In the long corridor

In the long corridor, detail

The corridor is a place to take a rest
"Qiong dao chun yin"
On the shore of the island is a "stele," a carved stone erected in 1751 to display Emperor Qianlong's description of the spot: qiong dao chun yin, which means "jade island in spring shade." It's one of those four-character poems that typify Chinese thought. On the other sides of the erection are longer poems by the Emperor, to be read from top to bottom, and it has a relief of mythical figures round its base.

I sat on a stone step--the benches being fully occupied--to eat an improvised picnic from what I'd found in a supermarket this morning, including a tub of yoghurt with integral spoon. Dairy products are generally not so popular, but the Chinese do seem to like yoghurt. I'd failed to find any cheese; they prefer tofu. Then I slowly retraced my steps to the North Gate, leaving the cacophony behind (one man on a saxophone was teaching his fellows to play Auld Lang Syne ... over and over again) and the gentleman with his spinning top on a string, and the park's cats, sparrows, swallows and magpies, for the cacophony of the traffic on the street beyond the wall.
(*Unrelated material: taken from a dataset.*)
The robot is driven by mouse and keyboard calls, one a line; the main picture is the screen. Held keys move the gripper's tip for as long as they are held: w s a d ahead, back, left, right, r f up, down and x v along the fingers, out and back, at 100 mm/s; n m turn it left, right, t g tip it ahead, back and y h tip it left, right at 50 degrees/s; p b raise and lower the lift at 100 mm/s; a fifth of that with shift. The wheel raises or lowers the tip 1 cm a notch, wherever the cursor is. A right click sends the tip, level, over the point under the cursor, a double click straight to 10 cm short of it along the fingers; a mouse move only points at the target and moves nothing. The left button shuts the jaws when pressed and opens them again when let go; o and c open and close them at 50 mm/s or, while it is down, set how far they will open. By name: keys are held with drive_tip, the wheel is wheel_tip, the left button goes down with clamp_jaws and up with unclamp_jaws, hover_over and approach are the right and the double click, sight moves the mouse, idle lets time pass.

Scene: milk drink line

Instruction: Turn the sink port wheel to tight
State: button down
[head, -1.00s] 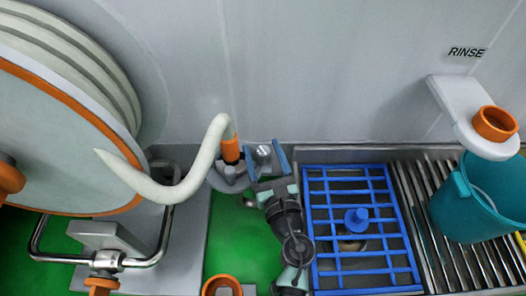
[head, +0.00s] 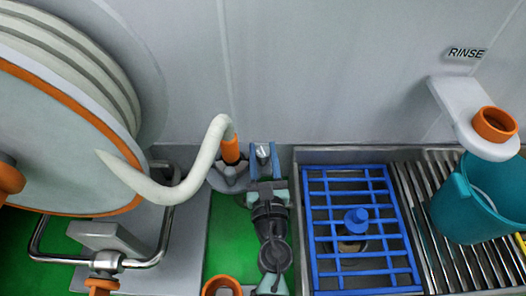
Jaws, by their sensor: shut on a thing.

We'd walked so far yesterday that today my knees had started to hurt; I decided to take the tubes back “home” with a long stop at the Costa Coffee shop on the way and this time did manage to withdraw some more cash from an ATM at Beihai Bei station. In the mall, I also managed to locate the restaurant called "Tasty" whose advert Chris had noticed yesterday and where we ate tonight: steak and salmon, served in a very posh way, with a bread basket, vegetables, fruit tea, beer for Chris and desserts for us both, this whole meal costing the equivalent of a light weekend brunch in Ottawa, about $30. And they don't expect any tips.

Chris, having had a demanding but apparently satisfying day working with intelligent people at the university is in bed, fast asleep, as I type this. It's not yet 9:30pm.